4 Ghost Town Adventures Near Frisco

Experience authentic western history in four ghost towns near Frisco and imagine what life might have been like in these remote locations 150 years ago. Hike, mountain bike, drive, or 4×4 to these hidden gems of history. Use this map to complete them all in one day if you’re feeling adventurous! Always respect the historical artifacts and leave them where and as you found them.

1. Masontown

Frisco’s own ghost town was wiped out by an avalanche in 1926, but foundations are still visible, along with mining equipment. Hike the moderate 2 miles roundtrip to the Masontown site or participate in a guided hiking tour of the site with the Frisco Historic Park & Museum.

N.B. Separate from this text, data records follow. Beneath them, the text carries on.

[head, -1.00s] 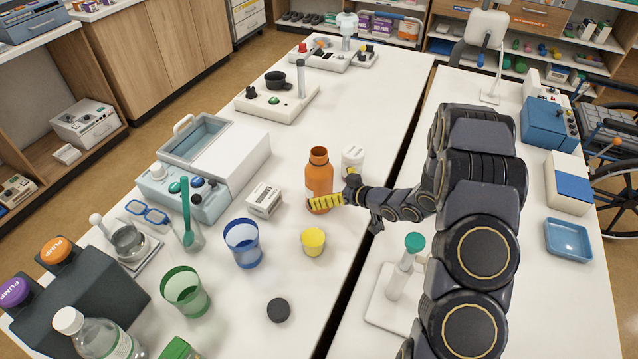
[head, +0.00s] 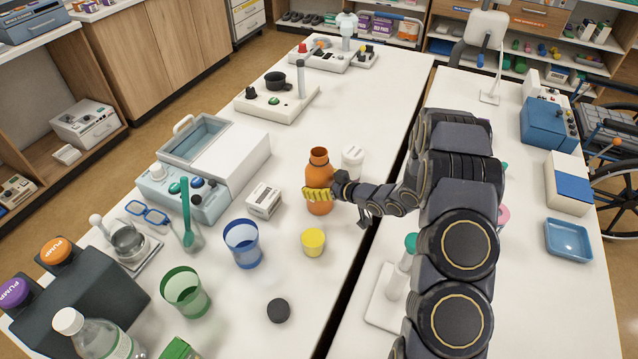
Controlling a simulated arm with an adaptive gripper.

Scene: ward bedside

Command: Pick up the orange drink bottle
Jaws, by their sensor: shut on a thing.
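The orange drink bottle (head: 319,169) stands upright on the white table, right of the middle, with its open neck at the top. My gripper (head: 319,194) comes in from the right. Its yellow ridged finger lies across the front of the bottle's lower half, and the jaws are shut on the bottle. The far finger is hidden behind the bottle. I see no clear gap showing the bottle lifted off the table.
A white bottle (head: 353,160) stands just behind my gripper. A yellow cup (head: 313,242), a blue cup (head: 242,243) and a white box (head: 264,200) stand nearby. A dark gap between the tables runs to the right.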

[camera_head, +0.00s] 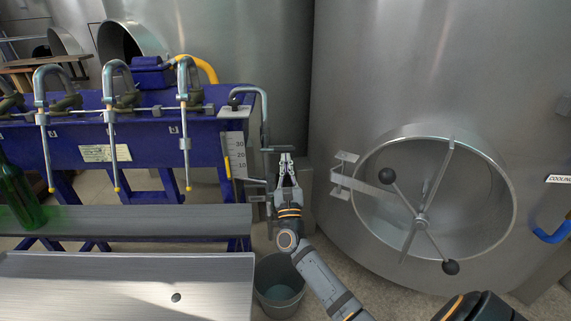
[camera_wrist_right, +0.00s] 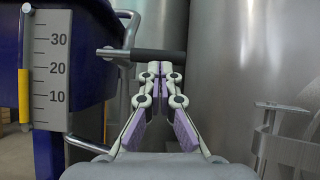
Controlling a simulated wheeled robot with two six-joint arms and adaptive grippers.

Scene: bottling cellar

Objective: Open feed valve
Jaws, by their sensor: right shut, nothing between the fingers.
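The feed valve's lever appears to be the dark-gripped handle (camera_head: 277,149) at the right end of the blue filler, beside the pipe. In the right wrist view the dark bar (camera_wrist_right: 159,56) lies level, its metal end at the left. My right gripper (camera_head: 286,159) points up at the handle from below. In the right wrist view its fingertips (camera_wrist_right: 152,68) are shut, empty, and just at the bar's lower edge. I cannot tell whether they touch it. The valve body is not clear. My left gripper is out of view.
A scale plate (camera_head: 234,153) with a yellow marker is left of the handle. A bucket (camera_head: 279,291) stands below on the floor. A large steel tank with a round hatch (camera_head: 378,222) is at the right. A green bottle (camera_head: 17,195) stands at the far left.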

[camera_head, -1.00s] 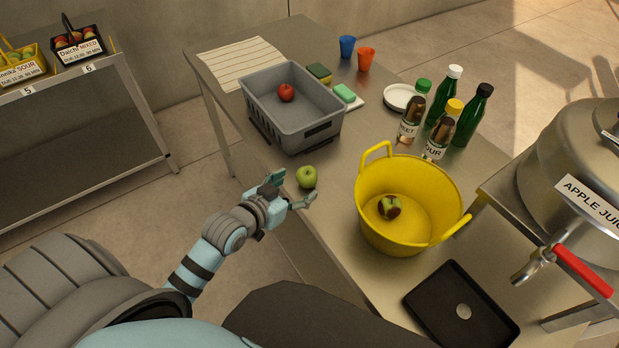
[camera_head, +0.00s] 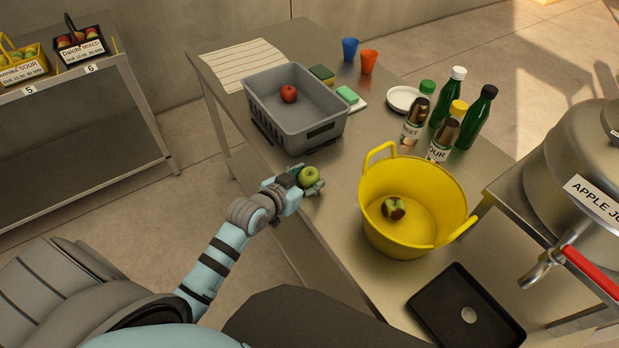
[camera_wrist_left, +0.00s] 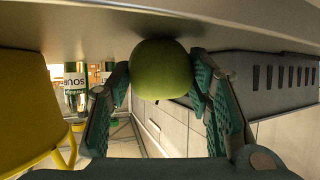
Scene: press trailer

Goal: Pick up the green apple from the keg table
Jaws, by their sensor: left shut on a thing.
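The green apple (camera_head: 310,176) is at the left edge of the steel table (camera_head: 330,205), between the grey crate and the yellow tub. My left gripper (camera_head: 307,181) is shut on it. In the left wrist view the apple (camera_wrist_left: 160,69) sits between the two green finger pads of my left gripper (camera_wrist_left: 162,85), one on each side. The apple appears to touch or nearly touch the table top; any small gap cannot be told. My right gripper is not in view.
A grey crate (camera_head: 272,118) with a red apple (camera_head: 289,93) stands just behind. A yellow tub (camera_head: 372,205) with a dark-spotted apple (camera_head: 393,208) stands to the right. Several bottles (camera_head: 475,118) stand beyond it, and a black tray (camera_head: 450,325) lies in front.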

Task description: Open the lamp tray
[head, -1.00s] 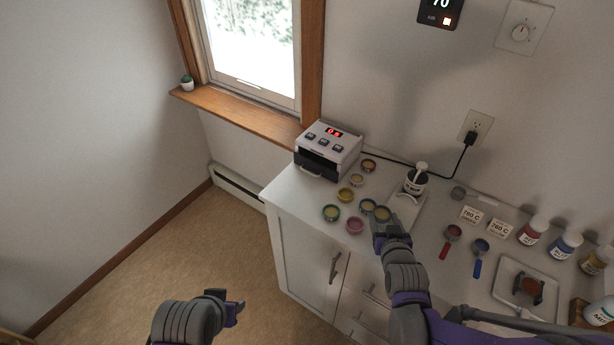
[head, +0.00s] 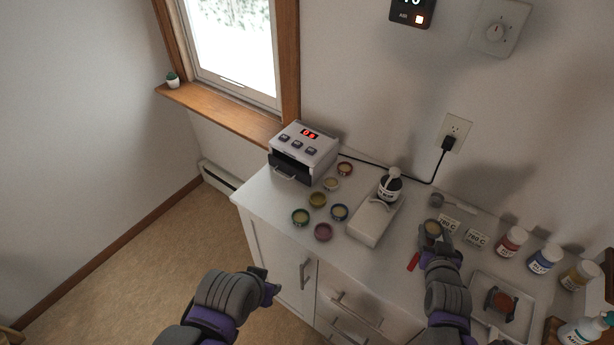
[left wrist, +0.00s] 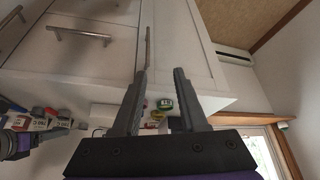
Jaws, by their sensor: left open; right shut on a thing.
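The lamp (head: 306,147) is a white box with a red display and several buttons, at the back left of the counter. Its tray (head: 284,176) has a dark front and a silver handle at the lamp's lower front; it looks pushed in. My left gripper (head: 270,284) is open and empty, low in front of the cabinet, well short of the lamp. In the left wrist view its two fingers (left wrist: 157,100) are spread. My right gripper (head: 436,238) is shut on a small round tin (head: 432,228), over the counter's right part; its fingers partly hide the tin.
Several round tins, including a green one (head: 300,217) and a pink one (head: 323,232), lie in front of the lamp. A white block (head: 370,222) with a dark jar (head: 389,187) stands right of them.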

Imagine what it was like to live here at the turn of the last century.

2. Boston

Either hike, bike, or drive a 4×4 vehicle 1.6 miles to Mayflower Gulch, which was once the home of the Boston Mine. Cabins, a boarding house, and mining equipment remain surrounded by a gorgeous amphitheater of mountains and alpine wildflowers.

3. South Party City

Drive 30 miles over the Continental Divide on South Highway 9 to 44 authentic buildings filled with over 60,000 artifacts that portray the economic and social aspects of boomtown life. Seven of the buildings are on their original sites, and the others have been moved from other area abandoned camps and ghost towns. The City is open from 9:00am to 7:00pm daily and adult tickets cost $10.00.

4. Vicksburg & Winfield

Explore two off the beaten path ghost towns in Chaffee County. Drive south on Highway 91/24 for 43 miles, take a right onto CO Rd 390 and travel 8 miles on the easy dirt road before reaching the Vicksburg site complete with a seasonal museum, cabins, an outhouse, mining equipment, and a cemetery. Continue on the dirt road for another 4 miles to explore the mining camp of Winfield, including a traditional western false front building.

Did You Know?

The Frisco Historic Park & Museum in Frisco is free to the public and open Wednesday through Sunday from 10:00am to 5:00pm; closed Monday and Tuesday.